The weather was surprisingly good for a July in the UK, leading one newspaper to comment that even God was on Bob’s side although, if that was the case and given his omnipotence, we might have hoped for a better divine contribution to famine relief than decent weather for the benefit concert.


Here are the highlights:

* Status Quo opened the Wembley event at midday with Rockin All Over The World - you've got to love Francis, Rick and the boys haven't you?

* Multi-million sellers Adam Ant & Elvis Costello only got to do just one song each while Nik Kershaw was offered 4 (yes, FOUR) which pretty much used up his entire singles output up to that point. Ultravox were also allowed 4 and even the Boomtown Rats got to do 3 - hmmm, I wonder how those two bands managed to sneak onto the line-up?

* Howard Jones only got to do a single song too but, for some reason, chose the one with the poorest chart position in the UK and which the Americans hated so much it didn't even make the Billboard 100

* Adam, slightly misreading the publicity opportunity of playing to 1.9 billion people, decided that his one song would be a future single which no one knew and was crap anyway. You had ten Top 10 hits to choose from, mate, were you nuts? What was that? Oh, sorry to hear it

* Bryan Ferry, forgetting he'd been a member of Roxy Music with unfettered access to their full back catalogue of chart-toppers, decided instead to perform 2 unknown tracks off his latest album and ignore the obvious merits of 'Let's Stick Together' at an event to unite the global community

* In contrast, Queen took the whole thing deadly seriously and hired out a small theatre in Kings Cross for a week to nail their set. They squeezed 6 songs into the same timeslot in which others sang 4 and were rightly acclaimed as the best performers on the day

* Elton John & David Bowie only turned up because Bob told each of them that the other had already agreed to play. Elton spat out his dummy after the Queen set, accusing 'those bastards of stealing the show' which he subsequently insisted was just a light-hearted joke. That's the Elton John of an alternative universe who's more famous for his banter than his tantrums and hissy fits

* Phil Collins jumped onto Concorde and flew to the US so he could play both stages, no doubt sticking his hand in the fund-raising pot so the Ethiopians could cover the costs of the flight

* U2 only did 2 songs because Bono decided to dance with a member of the audience for over 10 minutes instead of squeezing in a third song. In fact, he only danced for 20 seconds but it took him 10 minutes to pick someone he fancied. He'd never last long on Love Island

* The Who had technical issues, losing the sound, ironically, just as Rog was singing ‘why don’t you all f-f-fade away’. And Macca had his usual glitch too (remember the sound loss at the London Olympics?). You could almost hear John Lennon sniggering up there on the right hand of his slightly less popular mate


The acts were punctuated (I mean unecessarily-interrupted) by contributions from Germany, Holland, Yugoslavia, Russia, Norway and Japan to make the event appear global rather than merely transatlantic. In those days, they were the slots which signalled a tea or loo break but nowadays they’d be the headline acts.

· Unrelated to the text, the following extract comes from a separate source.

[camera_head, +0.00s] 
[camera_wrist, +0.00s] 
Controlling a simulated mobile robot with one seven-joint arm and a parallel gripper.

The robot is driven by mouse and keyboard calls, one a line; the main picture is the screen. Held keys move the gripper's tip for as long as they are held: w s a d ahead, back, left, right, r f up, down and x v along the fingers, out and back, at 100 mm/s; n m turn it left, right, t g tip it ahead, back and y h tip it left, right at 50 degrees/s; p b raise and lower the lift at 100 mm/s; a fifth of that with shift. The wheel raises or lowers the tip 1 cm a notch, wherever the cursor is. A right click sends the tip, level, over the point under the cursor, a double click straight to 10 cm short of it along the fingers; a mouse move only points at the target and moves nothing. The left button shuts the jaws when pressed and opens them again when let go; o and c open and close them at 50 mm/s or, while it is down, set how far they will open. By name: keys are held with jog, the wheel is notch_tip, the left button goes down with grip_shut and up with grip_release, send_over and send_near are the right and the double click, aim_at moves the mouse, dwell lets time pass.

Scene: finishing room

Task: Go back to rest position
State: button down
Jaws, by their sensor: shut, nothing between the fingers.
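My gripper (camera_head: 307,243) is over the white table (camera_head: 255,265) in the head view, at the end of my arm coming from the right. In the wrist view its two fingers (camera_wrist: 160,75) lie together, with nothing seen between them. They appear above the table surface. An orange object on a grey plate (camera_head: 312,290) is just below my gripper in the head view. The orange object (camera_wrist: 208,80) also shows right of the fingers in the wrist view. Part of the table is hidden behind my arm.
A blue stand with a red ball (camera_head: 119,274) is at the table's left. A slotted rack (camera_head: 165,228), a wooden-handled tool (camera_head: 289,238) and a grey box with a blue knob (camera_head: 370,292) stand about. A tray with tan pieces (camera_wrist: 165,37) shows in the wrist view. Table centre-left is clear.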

The US line-up was absolute pop royalty but their section didn't go quite as smoothly as the UK (come on, be honest, we were secretly pleased weren't we?). It was the same with the Band Aid vs We Are The World singles - OK, they raised a bit more cash than us but our song was far better than their effort and that was all that really mattered surely?

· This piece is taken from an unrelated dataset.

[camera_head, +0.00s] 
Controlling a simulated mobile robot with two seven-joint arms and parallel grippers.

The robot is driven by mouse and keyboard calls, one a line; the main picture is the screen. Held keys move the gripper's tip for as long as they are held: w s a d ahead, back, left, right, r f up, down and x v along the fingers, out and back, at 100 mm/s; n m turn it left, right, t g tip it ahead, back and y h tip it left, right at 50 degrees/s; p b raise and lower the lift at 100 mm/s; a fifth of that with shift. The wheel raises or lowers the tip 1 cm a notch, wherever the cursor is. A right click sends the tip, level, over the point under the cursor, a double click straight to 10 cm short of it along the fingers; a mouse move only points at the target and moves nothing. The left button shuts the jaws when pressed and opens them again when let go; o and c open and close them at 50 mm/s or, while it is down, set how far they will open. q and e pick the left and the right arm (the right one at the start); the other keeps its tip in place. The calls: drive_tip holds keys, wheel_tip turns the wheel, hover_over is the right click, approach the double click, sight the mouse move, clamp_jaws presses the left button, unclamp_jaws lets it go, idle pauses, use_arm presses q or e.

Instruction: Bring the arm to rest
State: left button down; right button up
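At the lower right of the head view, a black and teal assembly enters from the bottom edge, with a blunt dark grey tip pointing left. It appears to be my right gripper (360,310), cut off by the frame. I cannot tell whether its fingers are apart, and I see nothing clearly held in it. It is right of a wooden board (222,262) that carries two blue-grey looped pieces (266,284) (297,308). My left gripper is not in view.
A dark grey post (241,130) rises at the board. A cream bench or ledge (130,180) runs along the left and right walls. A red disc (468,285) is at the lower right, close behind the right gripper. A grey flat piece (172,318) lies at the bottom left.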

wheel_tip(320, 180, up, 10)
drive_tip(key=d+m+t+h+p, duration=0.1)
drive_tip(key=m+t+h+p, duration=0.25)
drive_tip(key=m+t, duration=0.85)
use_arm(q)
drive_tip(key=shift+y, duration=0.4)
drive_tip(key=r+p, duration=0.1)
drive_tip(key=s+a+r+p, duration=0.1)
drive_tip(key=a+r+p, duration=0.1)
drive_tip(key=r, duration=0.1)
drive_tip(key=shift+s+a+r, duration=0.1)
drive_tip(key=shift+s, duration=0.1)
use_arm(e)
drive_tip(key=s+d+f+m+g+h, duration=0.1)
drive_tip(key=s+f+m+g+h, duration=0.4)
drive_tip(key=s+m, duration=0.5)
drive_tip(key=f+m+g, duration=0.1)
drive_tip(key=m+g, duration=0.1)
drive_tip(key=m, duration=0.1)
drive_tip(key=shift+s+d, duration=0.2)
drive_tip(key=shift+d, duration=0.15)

* They had Madonna, Beach Boys, a chronically under-rehearsed Led Zeppelin, Mick Jagger & Tina Turner (plenty of sex but no sexual chemistry – like watching your parents grope each other in public while slightly tipsy), Bob Dylan (who took the opportunity to criticise the event – nice touch) and, er, the Thompson Twins who, much as I have a soft spot for them, proved they weren't exactly a stadium band

* The moving video of the famine, set to the Cars' Drive soundtrack, had the biggest impact on UK donations but the US networks didn't show it because they decided it was too depressing for an entertainment show. I think they missed the whole point of the event.

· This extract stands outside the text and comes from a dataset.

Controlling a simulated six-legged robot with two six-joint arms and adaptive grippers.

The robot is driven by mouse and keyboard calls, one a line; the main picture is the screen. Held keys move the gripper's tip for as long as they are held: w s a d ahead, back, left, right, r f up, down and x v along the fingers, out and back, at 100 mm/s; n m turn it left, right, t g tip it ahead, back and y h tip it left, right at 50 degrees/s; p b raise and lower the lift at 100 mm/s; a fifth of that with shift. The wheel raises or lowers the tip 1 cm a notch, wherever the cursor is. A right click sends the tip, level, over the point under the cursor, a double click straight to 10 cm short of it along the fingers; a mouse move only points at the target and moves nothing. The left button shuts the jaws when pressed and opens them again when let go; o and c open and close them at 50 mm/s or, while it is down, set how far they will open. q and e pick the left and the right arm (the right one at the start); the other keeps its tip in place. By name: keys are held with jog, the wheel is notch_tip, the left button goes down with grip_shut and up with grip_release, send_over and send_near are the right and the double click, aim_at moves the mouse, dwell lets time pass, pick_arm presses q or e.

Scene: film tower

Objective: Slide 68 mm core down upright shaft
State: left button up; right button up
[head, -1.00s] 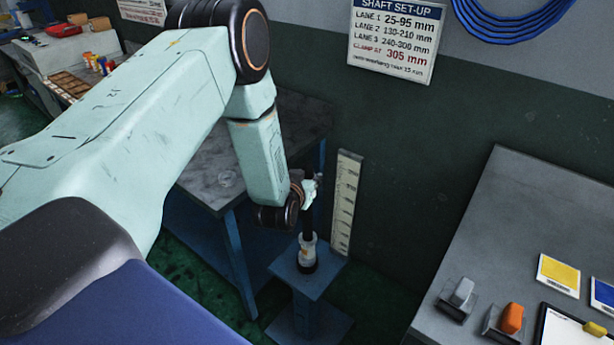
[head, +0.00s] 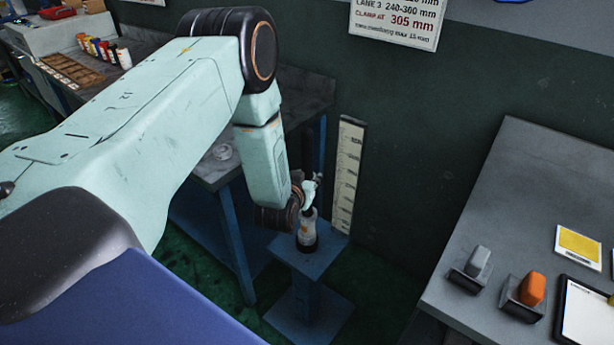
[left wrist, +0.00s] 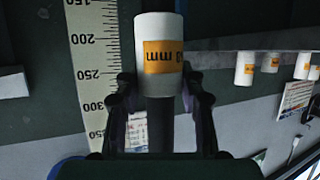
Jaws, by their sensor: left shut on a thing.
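My left gripper (left wrist: 160,95) is shut on a white core (left wrist: 158,35) with an orange label; the "mm" on it is upside down in the left wrist view, and its number is hard to read. The dark upright shaft (left wrist: 160,132) runs in line with this core, which appears to be around it. In the head view my left gripper (head: 312,188) is above a blue pedestal (head: 329,257). A white sleeve (head: 308,230) with an orange mark stands low on the shaft, on a black foot. Whether the held core touches it is unclear. My right gripper is out of view.
A measuring strip (head: 347,175) stands close behind the shaft. A grey bench (head: 510,215) at right carries a grey block (head: 478,262) and an orange block (head: 532,289). A blue-legged table (head: 232,235) is at left. Several labelled cores show in the left wrist view.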

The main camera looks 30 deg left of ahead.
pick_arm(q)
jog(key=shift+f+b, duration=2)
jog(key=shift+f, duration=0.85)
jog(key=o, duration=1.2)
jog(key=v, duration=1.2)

* Prince and Michael Jackson failed to turn up and look how God dealt with them later in life


The UK event finished at 10pm so we could watch a few acts from the States and still be tucked up in bed nice & early. A little known fact is that Cliff Richard who, as some of you know, I have a love/hate* relationship with (*ok, I guess that's only half-true) was relegated to 2 o’clock in the morning in the BBC chat room to sing something called ‘a world of difference’ which the lack of an audience made into a world of indifference. Luck of the draw perhaps? Or was it that sizeable pledge from a market town in middle England on the one condition that Cliff got the graveyard slot? Moo-ha-ha.